6 O artigo 1.° da directiva prevê:
«1. Os Estados-Membros aplicarão a presente directiva:
- à distribuição dos lucros obtidos por sociedades desse Estado e provenientes das suas afiliadas de outros Estados-Membros,
- à distribuição dos lucros efectuada por sociedades desse Estado a sociedades de outros Estados-Membros, de que aquelas sejam afiliadas.
2. A presente directiva não impede a aplicação das disposições nacionais ou convencionais necessárias para evitar fraudes e abusos.»
7 O artigo 4.° da directiva tem a seguinte redacção:
«1. Sempre que uma sociedade-mãe receba, na qualidade de sócia da sociedade sua afiliada, lucros distribuídos de outra forma que não seja por ocasião da liquidação desta última, o Estado da sociedade-mãe:
- ou se abstém de tributar esses lucros,
- ou os tributa, autorizando esta sociedade a deduzir do montante do imposto a fracção do imposto da afiliada correspondente a tais lucros e, se for caso disso, o montante da retenção na fonte efectuada pelo Estado-Membro da residência [da] afiliada nos termos das disposições derrogatórias do artigo 5.° , dentro do limite do montante do imposto nacional correspondente.

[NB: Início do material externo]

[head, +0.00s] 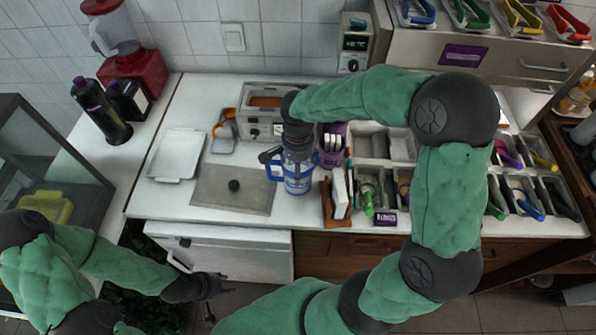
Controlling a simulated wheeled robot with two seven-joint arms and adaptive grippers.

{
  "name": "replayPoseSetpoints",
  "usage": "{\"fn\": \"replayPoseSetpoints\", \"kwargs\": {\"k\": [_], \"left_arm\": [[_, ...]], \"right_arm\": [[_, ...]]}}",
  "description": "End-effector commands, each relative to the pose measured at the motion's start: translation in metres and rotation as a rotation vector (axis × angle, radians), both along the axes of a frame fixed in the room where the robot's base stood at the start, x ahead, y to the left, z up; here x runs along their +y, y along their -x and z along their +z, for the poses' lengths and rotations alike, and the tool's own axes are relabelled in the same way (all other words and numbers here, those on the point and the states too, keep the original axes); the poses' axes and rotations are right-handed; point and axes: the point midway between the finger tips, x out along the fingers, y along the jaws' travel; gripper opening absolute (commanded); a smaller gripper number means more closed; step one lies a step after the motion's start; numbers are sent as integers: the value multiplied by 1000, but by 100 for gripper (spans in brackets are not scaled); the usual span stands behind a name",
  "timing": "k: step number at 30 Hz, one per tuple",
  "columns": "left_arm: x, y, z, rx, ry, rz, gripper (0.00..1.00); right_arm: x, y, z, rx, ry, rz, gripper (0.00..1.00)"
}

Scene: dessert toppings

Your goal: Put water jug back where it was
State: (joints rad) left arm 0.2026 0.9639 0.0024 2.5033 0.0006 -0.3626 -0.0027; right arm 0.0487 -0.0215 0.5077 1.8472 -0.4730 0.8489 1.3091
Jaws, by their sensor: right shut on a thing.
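The water jug (298,184) is clear and bluish with a blue handle at its left. It stands upright at the counter's middle, right of the grey metal lid; whether it touches the counter I cannot tell. My right gripper (284,155) comes down from above at the jug's top and is shut on it; the arm hides part of the jug's top and the fingers are hard to make out. My left gripper (215,287) hangs low in front of the white cabinet door, away from the counter; its fingers are too small and dark to read.
A metal lid (211,190) with a black knob lies left of the jug. A white tray (176,154) is further left. A steel warmer (256,102) stands behind. A brown holder (330,212) and topping bins (370,140) crowd the right. Bare counter (150,205) shows at front left.

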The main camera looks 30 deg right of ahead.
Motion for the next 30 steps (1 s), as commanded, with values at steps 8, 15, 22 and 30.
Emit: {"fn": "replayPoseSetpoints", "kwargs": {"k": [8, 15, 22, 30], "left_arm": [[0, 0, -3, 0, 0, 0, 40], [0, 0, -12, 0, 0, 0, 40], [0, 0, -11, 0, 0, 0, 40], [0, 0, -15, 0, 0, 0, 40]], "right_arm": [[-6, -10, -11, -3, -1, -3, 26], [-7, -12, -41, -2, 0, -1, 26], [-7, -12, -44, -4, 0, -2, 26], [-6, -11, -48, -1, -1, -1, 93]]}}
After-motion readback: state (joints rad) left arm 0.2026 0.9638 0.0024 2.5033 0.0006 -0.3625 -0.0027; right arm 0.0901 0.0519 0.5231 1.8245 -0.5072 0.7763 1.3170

2. Todavia, todos os Estados-Membros conservam a faculdade de prever que os encargos respeitantes à participação e as menos-valias resultantes da distribuição dos lucros da sociedade afiliada não sejam dedutíveis do lucro tributável da sociedade-mãe. Se, nesse caso, as despesas de gestão relativas à participação forem fixadas de modo forfetário, o montante forfetário não pode exceder 5 % dos lucros distribuídos pela sociedade afiliada.

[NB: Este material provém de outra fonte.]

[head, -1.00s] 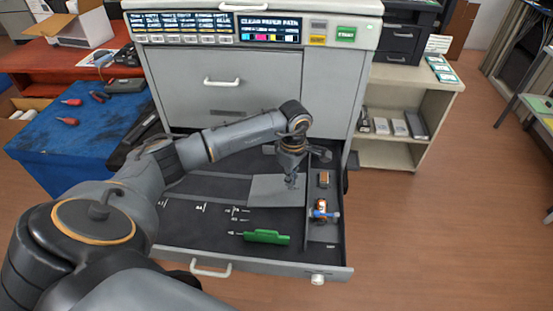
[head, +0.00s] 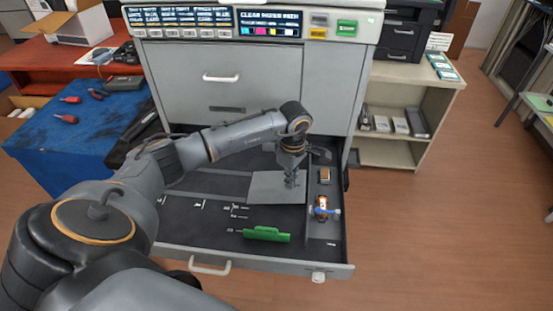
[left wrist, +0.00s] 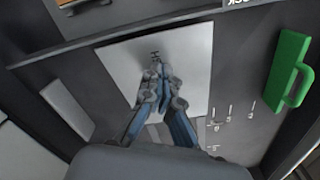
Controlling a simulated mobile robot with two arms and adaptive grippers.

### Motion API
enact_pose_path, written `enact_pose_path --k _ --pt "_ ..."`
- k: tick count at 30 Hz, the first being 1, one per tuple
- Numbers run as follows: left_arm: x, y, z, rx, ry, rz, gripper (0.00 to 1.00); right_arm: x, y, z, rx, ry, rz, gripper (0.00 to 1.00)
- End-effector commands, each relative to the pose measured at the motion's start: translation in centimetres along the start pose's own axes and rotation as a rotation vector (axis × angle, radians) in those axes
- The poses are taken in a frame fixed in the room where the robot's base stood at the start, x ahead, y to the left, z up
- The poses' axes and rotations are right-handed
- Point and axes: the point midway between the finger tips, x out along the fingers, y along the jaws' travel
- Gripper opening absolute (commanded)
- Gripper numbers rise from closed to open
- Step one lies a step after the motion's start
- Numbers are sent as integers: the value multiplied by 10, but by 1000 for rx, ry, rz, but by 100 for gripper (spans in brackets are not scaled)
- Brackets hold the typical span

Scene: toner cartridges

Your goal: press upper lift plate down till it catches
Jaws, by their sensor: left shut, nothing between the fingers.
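The lift plate (head: 268,189) is a flat grey plate in the open drawer (head: 190,232) of the printer. It also shows in the left wrist view (left wrist: 195,55), where it fills the middle of the picture. My left gripper (head: 291,184) is shut and empty, pointing down over the right part of the plate. In the left wrist view its closed fingertips (left wrist: 155,68) are over the plate near a small dark mark. I cannot tell whether the tips touch the plate. My right gripper is not in view.
A green handle (head: 266,234) lies at the drawer's front, also in the left wrist view (left wrist: 288,68). A side tray (head: 322,225) at the drawer's right holds small orange-brown parts. The printer's front panel (head: 220,80) rises behind. Open floor lies to the right.

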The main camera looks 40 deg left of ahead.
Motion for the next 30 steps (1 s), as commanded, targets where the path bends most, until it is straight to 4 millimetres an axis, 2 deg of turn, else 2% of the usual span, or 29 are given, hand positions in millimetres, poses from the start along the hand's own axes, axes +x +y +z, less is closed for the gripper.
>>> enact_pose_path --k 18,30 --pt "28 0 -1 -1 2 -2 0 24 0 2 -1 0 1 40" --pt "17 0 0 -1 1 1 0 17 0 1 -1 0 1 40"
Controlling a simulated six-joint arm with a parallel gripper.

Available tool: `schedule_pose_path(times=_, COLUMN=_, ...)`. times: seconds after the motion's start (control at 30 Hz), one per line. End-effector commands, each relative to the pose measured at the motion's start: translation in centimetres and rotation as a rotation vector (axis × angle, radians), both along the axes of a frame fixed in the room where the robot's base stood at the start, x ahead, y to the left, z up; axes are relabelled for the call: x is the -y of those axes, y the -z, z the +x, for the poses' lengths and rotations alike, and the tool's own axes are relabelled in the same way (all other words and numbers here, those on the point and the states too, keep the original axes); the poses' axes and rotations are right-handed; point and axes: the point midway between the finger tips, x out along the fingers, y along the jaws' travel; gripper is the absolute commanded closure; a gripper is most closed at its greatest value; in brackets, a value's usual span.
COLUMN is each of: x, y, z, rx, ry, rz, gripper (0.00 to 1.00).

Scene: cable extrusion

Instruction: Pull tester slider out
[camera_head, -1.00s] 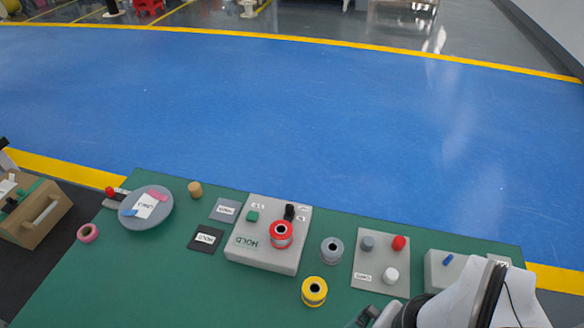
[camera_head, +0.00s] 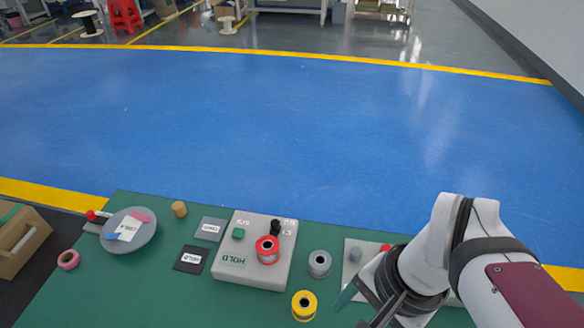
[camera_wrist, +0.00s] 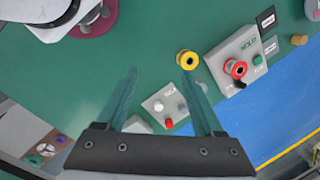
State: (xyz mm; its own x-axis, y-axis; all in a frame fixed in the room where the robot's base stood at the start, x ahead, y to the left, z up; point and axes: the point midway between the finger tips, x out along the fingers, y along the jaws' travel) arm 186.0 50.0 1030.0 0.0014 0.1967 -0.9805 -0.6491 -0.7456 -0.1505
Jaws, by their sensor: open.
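My gripper (camera_wrist: 160,74) is open and empty, its two teal fingers spread above the green table in the wrist view. A small grey box (camera_wrist: 138,125) shows partly behind the left finger and the gripper body. No slider can be made out on its visible part. A light panel (camera_wrist: 158,98) with white, red and grey knobs lies just right of it. In the head view my gripper (camera_head: 366,304) is in front of that panel and hides part of it; my arm covers the area to its right.
A grey HOLD box (camera_head: 228,268) carries a red spool (camera_head: 267,250), a green button and a black knob. A yellow spool (camera_head: 304,306) and a grey spool (camera_head: 319,263) stand beside it. A grey disc (camera_head: 143,238) with tags lies at left.

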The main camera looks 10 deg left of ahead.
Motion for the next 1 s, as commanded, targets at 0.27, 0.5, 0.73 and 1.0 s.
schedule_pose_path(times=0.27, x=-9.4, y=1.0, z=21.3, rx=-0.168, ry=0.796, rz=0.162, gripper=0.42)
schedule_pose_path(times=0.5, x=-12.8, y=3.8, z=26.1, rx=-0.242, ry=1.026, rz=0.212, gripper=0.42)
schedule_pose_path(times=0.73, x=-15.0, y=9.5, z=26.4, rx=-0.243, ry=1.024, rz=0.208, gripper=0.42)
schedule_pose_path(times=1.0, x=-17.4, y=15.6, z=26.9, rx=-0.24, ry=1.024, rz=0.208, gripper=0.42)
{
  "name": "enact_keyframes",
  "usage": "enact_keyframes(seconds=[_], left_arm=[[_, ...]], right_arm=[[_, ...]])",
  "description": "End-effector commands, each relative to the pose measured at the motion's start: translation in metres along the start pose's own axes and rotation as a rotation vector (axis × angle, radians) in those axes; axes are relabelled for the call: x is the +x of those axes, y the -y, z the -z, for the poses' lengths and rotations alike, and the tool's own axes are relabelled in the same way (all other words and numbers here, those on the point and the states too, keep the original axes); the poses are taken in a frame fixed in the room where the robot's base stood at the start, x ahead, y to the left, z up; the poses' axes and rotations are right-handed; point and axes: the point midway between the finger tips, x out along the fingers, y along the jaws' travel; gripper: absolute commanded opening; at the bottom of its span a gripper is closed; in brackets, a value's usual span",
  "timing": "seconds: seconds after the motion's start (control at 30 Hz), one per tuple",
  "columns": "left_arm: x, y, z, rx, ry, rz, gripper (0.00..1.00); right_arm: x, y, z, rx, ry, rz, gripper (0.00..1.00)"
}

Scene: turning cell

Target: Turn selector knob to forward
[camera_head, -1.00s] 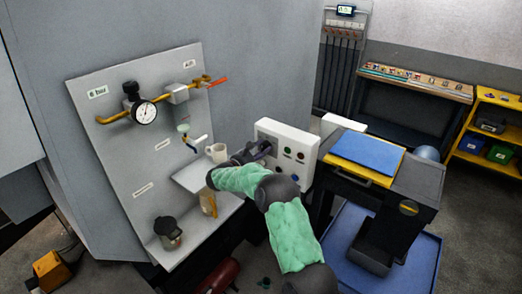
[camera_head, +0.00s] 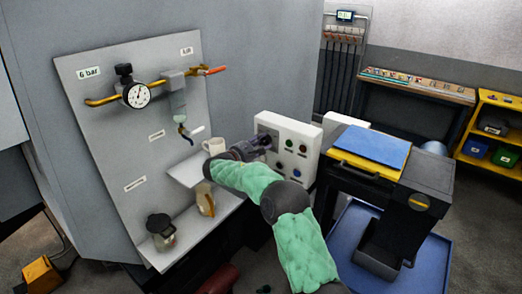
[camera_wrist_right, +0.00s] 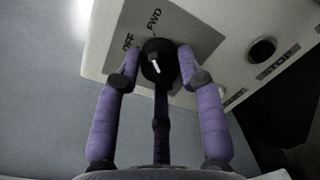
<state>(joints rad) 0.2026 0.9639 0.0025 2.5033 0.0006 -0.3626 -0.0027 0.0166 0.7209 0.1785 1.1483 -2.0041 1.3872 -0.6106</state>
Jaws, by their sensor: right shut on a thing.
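The selector knob (camera_wrist_right: 157,50) is black and round with a short white mark. It sits on the grey label plate of the white control box (camera_head: 304,132). In the wrist view, the printed words OFF and FWD stand above the knob, FWD to the right of OFF. My right gripper (camera_wrist_right: 160,60) is shut on the knob, its purple fingers on either side. In the head view, my right gripper (camera_head: 262,143) reaches the left side of the box face and hides the knob. I cannot tell which label the mark points to. My left gripper is out of view.
Several buttons (camera_head: 290,148) are on the box face right of the gripper. A grey panel (camera_head: 112,150) with a gauge (camera_head: 136,95) and a shelf with a white mug (camera_head: 214,146) stands at left. A cart with a blue top (camera_head: 372,148) stands close at right.

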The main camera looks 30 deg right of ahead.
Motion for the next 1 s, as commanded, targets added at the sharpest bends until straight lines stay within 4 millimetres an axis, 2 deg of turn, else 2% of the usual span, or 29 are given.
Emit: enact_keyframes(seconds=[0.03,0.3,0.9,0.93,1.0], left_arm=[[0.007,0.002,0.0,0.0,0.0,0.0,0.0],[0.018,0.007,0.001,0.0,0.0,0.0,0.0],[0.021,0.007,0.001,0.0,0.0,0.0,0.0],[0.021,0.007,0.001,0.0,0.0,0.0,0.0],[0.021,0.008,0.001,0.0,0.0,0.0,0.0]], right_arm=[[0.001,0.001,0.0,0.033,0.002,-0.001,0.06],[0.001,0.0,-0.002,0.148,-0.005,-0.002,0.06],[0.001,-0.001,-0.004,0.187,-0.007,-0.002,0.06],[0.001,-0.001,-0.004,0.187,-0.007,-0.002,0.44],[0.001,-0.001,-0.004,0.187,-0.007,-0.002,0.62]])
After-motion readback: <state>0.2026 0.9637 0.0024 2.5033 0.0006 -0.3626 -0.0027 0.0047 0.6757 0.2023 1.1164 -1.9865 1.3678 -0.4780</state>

3. O disposto no n.° 1 aplica-se até à data de aplicação efectiva de um sistema comum de imposto de sociedades.
O Conselho adoptará em tempo útil as disposições aplicáveis a partir da data referida no primeiro parágrafo.»
Legislação nacional
8 O artigo 13.° , n.° 1, da Wet op de vennootschapsbelasting 1969 (lei de 1969 relativa ao imposto sobre as sociedades, versão de 1993, a seguir «Lei de 1969») prevê:
«Na determinação do lucro, excluem-se os benefícios e os encargos relacionados com participações, salvo se resultar que os referidos encargos servem indirectamente para realizar lucros tributáveis nos Países Baixos (isenção das participações). Consideram-se, em qualquer caso, encargos relacionados com as participações os juros e despesas de empréstimos contraídos nos seis meses anteriores à aquisição da participação, salvo se for manifesto que os empréstimos foram contraídos com uma finalidade distinta da aquisição da participação.»

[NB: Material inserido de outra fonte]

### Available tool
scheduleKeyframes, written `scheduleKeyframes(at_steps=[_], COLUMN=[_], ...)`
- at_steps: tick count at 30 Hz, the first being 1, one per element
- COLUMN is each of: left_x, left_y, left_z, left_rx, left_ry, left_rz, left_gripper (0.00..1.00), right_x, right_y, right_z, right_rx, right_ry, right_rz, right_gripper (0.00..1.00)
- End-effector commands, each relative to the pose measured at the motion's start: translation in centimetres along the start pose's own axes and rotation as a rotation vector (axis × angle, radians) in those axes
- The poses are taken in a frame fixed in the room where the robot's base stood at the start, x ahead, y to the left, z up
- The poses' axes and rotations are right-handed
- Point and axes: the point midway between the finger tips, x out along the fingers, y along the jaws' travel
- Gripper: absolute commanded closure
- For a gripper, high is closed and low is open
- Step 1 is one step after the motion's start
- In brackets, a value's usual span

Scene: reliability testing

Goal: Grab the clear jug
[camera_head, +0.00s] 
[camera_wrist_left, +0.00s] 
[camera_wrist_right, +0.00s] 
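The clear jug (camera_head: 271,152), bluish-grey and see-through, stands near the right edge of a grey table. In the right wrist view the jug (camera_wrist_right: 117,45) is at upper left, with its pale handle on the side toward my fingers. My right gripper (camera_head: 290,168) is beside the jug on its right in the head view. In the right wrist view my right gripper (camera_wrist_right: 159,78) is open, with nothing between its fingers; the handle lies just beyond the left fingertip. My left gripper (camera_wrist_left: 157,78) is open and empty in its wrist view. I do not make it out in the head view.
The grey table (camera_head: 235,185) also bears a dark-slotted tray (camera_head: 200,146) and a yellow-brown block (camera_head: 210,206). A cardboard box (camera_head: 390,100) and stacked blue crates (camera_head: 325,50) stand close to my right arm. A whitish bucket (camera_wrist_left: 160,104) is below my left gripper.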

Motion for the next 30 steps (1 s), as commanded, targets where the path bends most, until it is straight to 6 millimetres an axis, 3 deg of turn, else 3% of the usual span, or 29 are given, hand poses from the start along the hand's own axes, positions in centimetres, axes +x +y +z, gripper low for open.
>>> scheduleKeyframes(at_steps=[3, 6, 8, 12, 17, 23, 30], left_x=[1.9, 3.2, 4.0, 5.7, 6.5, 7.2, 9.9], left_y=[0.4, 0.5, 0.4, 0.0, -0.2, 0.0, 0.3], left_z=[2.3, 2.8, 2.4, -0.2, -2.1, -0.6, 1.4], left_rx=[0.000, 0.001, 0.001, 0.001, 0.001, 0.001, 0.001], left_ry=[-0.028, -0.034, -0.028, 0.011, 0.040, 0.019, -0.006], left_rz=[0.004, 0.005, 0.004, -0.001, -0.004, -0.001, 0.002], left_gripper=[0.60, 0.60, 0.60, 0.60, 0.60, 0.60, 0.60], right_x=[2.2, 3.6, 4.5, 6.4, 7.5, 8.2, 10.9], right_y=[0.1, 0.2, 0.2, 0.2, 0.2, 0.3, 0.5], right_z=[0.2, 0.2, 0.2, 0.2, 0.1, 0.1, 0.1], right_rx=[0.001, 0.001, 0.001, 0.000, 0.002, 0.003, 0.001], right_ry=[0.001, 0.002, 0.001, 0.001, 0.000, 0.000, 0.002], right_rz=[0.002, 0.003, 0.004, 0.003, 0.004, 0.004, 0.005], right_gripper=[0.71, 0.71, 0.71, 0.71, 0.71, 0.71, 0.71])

Litígio no processo principal e questões prejudiciais
9 A Bosal é uma sociedade que se dedica a actividades de gestão de participações próprias, de financiamento, de concessão de licenças e de royalties, que, enquanto contribuinte, está sujeita ao imposto sobre as sociedades nos Países Baixos. Relativamente ao exercício de 1993, declarou encargos que ascendem a 3 969 339 NLG, relacionados com o financiamento das suas participações em sociedades estabelecidas em nove outros Estados-Membros. Num anexo à sua declaração respeitante ao referido exercício, a Bosal requereu que esses encargos fossem deduzidos dos seus próprios lucros.
10 O inspector recusou a dedução solicitada e o Gerechtshof te Arnhem (Países Baixos), para o qual a Bosal interpôs recurso do indeferimento da sua reclamação, confirmou a posição do inspector. Foi nestas condições que a Bosal recorreu para o órgão jurisdicional de reenvio.
11 Considerando que é necessária uma interpretação do direito comunitário para a solução do litígio nele pendente, o Hoge Raad der Nederlanden decidiu suspender a instância e submeter ao Tribunal de Justiça as seguintes questões prejudiciais:
«1) O artigo 52.° , em conjugação com o artigo 58.° do Tratado CE [...], ou outra disposição de direito comunitário opõem-se a que um Estado-Membro conceda a uma sociedade-mãe, sujeita a tributação nesse Estado-Membro, uma dedução dos encargos relacionados com uma participação que detém numa filial estabelecida noutro Estado-Membro unicamente se a respectiva filial obtiver lucros sujeitos a imposto no Estado-Membro em que a sociedade-mãe está estabelecida?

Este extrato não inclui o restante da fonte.